Maybe a few of you guys know about him, but this may be new to some.

Dusty is a 6ft 4in. football player and has a slightly built figure. He has darker hair brushed back and has these beautiful eyes. Oh, and the big thing is that he's a Mormon.

The thing that attracted me the most were his clear blue eyes, so I automatically became hooked.

Well, it actually started out with a fear of Dusty. Every time he looked at me, I would feel creeped out. Some of the time, my fear got out of hand and I would scream.

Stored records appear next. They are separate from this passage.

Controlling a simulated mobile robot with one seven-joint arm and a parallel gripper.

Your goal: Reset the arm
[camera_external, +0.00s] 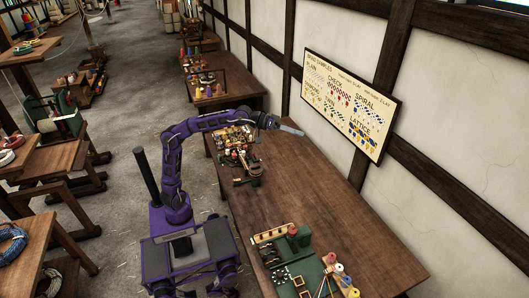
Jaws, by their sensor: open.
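My purple arm rises from my base at the left side of the long wooden table (330,215). It bends at the top and reaches right over the table. My gripper (292,130) is at its end, held in the air above the tabletop and short of the wall. Its grey fingers point right, and it is open. Nothing shows between the fingers, though they are small here.
A green tray (297,270) with spools and tools lies on the near table. Small coloured items (233,138) and a wooden device (247,172) stand beneath my arm. A sample board (347,103) hangs on the right wall. The table's middle is bare. Coiled ropes (12,245) lie left.

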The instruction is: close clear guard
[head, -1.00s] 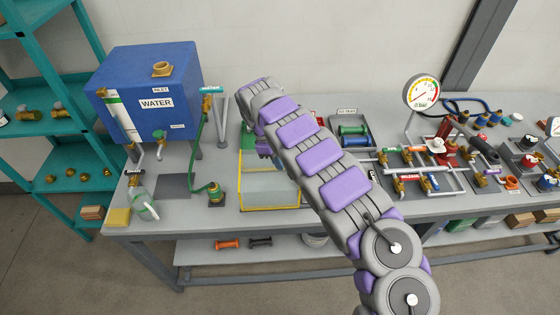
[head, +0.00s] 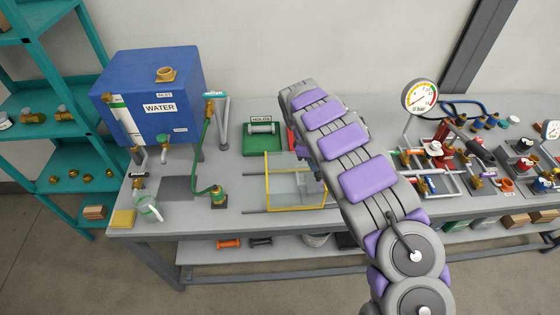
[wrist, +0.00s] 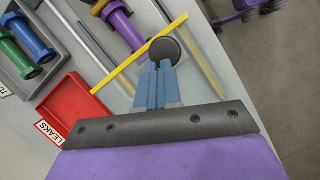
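The clear guard (head: 296,207) is a see-through cover with a yellow frame, standing on two rails on the bench. My arm partly hides its right side in the head view. In the wrist view its yellow edge (wrist: 118,69) runs diagonally beside a round dark knob (wrist: 165,51). My gripper (wrist: 161,66) has its blue fingers close together, with their tips at the knob. They look shut and seem to touch the knob, not enclose it. The arm hides the gripper in the head view.
A green tray marked HOLDS (head: 262,137) stands behind the guard. A red tray marked LEAKS (wrist: 66,106) and a tray with green and blue spools (wrist: 23,47) lie close by. A blue water tank (head: 150,90) stands left, with pipework and a gauge (head: 420,97) right.

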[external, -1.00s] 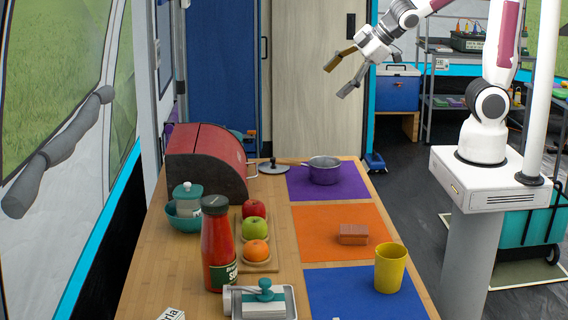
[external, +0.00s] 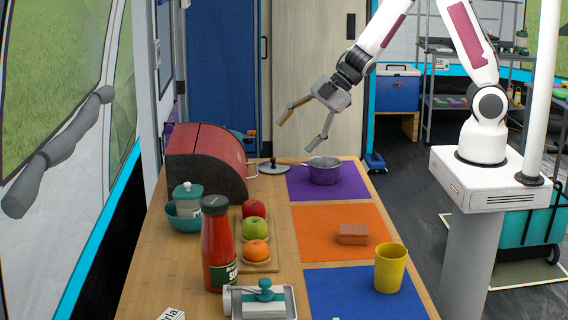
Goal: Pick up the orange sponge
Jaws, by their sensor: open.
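The orange sponge (external: 353,234) is a small brownish-orange block lying on the orange mat (external: 318,228), toward the mat's right side. My gripper (external: 294,138) is open and empty. Its two fingers are spread wide and point down and to the left. It is in the air at the far end of the table, above and beyond the purple mat, well apart from the sponge. Nothing covers the sponge in this view.
A dark pot (external: 323,171) stands on the purple mat (external: 300,188). A yellow cup (external: 390,268) stands on the blue mat (external: 335,292), close to the sponge. A tall sauce bottle (external: 218,245), fruit on a board (external: 262,266) and a red bread box (external: 207,160) fill the left side.

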I finally faced my fear and confronted him. He was nice, and I wanted to get to know him more. My highschool has high tech way of learning, and we have our own laptops to take home and do work on. We have a school emailing system as well, and I contacted Dusty from there. It was only a few messages until he stopped talking to me.

Then I got this crazy crush on him, and I would look back at him and sometimes I would wait for him to pass by me. Even I would go on Dusty's facebook page and look through his profile.

I got to obsessed with him to the point where his friends knew about the crush and avoided me.

I then decided to stop doing those things. I quit doing those things and pretended to ignore him, but my habits haven't really gone away.

I think about him all the time and I always ask myself what it would be like to be a friend to him although I'm not.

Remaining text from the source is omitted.